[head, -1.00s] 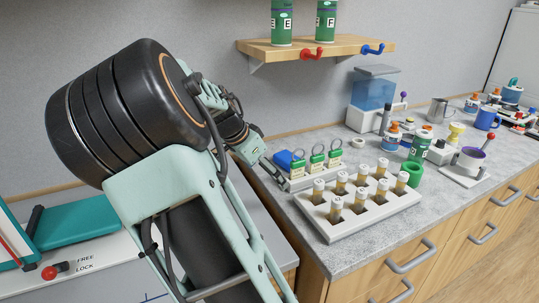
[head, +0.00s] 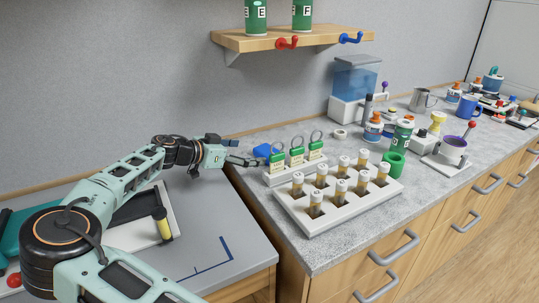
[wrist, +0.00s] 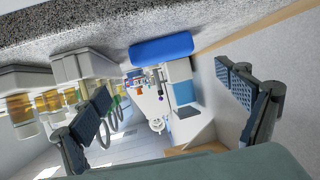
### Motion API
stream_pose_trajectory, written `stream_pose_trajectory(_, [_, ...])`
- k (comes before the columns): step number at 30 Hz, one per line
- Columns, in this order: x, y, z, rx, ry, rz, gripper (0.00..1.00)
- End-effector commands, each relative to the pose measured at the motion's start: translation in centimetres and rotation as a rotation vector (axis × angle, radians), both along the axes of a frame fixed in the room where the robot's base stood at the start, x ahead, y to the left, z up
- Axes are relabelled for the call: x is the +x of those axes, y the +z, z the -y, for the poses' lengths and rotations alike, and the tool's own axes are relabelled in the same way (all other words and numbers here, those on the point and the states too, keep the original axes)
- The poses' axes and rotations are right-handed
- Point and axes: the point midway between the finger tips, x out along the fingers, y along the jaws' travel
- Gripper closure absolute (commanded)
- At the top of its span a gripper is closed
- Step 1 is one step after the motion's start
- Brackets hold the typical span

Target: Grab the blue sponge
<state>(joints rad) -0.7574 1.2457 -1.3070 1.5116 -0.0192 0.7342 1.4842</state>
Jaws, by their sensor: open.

—————

OBJECTIVE:
Repeat, without change, each line of the data above from the one that contains "- Gripper closure absolute (commanded)" through the final line, counting both.

RESULT OF THE TASK:
- Gripper closure absolute (commanded)
- At the top of its span a gripper is closed
- Step 1 is one step after the motion's start
- Brackets hold the typical span

Target: Grab the blue sponge
<state>(joints rad) -0.7574 1.2457 -1.3070 1.5116 -0.0192 0.7342 1.4842</state>
Jaws, by their sensor: open.

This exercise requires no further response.